You are viewing a plain text version of this content. The canonical link for it is here.
Posted to dev@lucenenet.apache.org by Zachary Gramana <zg...@gmail.com> on 2012/08/18 01:47:06 UTC

Reviving DistributedSearch

All:

I spent quite a bit of time researching the demise of Lucene.Net.Distributed (now Contrib.Distributed), primarily looking at SVN tags and the mailing list. I gather that it was only ever a reluctant feature, which had few users, went unmaintained, and thus was quietly dropped during the transition from 2.4.0 -> 2.9.1.
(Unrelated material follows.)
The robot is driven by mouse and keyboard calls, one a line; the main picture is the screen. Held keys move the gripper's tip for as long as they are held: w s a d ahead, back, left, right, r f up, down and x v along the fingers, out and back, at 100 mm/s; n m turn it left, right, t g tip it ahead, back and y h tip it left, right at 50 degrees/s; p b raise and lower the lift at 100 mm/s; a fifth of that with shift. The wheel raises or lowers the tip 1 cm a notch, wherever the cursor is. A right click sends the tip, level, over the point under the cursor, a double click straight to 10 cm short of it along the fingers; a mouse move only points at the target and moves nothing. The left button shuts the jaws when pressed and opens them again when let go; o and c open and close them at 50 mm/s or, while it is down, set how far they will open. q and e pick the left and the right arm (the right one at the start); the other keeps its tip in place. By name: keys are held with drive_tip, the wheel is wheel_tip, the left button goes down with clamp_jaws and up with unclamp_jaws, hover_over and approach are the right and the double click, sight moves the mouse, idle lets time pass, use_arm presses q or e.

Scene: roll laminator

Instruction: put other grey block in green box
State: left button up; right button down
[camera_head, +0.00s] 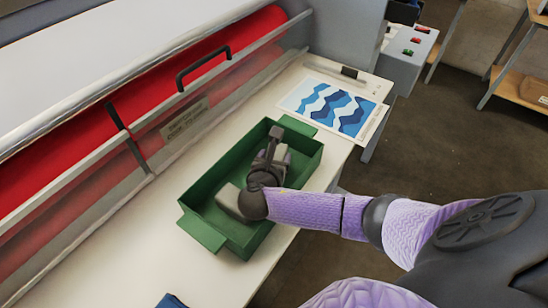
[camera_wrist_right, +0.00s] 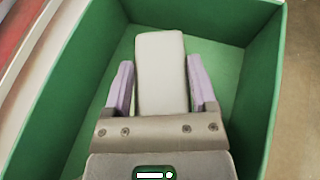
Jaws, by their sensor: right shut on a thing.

I noticed that much of that code remains in src/contribs, so I attempted to restore it back to its former state. To make a long story short, I have reconstructed solution files, project files, tests, etc. and have migrated them all forward to use 3.0.3 trunk. It now builds and (nominally) runs. It does not pass the tests since the Soap formatter does not support generics.

I did not make any modifications beyond those needed for reconstruction and migration. I am considering migrating this to ServiceStack, or WCF, if there is interest. However, some may be interested in playing with it as-is. I'd be happy to submit a patch against trunk, but I'm not sure of the protocol for that (e.g. send it to dev list, private email). The patch currently weighs in at 344 KB zipped/~3 MB unzipped.

Best Regards,
Zack



Re: Reviving DistributedSearch

Posted by Troy Howard <th...@gmail.com>.
Zack,

I'm really pleased to see this you expressing interest in this. Some points
that I'd like to make regarding the topic:

- Distributed Search isn't just hard, it's really hard.

- Lucene, and thus, Lucene.Net is a library, and anything which is
contributed to it should remain within that scope. If it's application
code, (eg SOLR) it should probably be done as a separate project.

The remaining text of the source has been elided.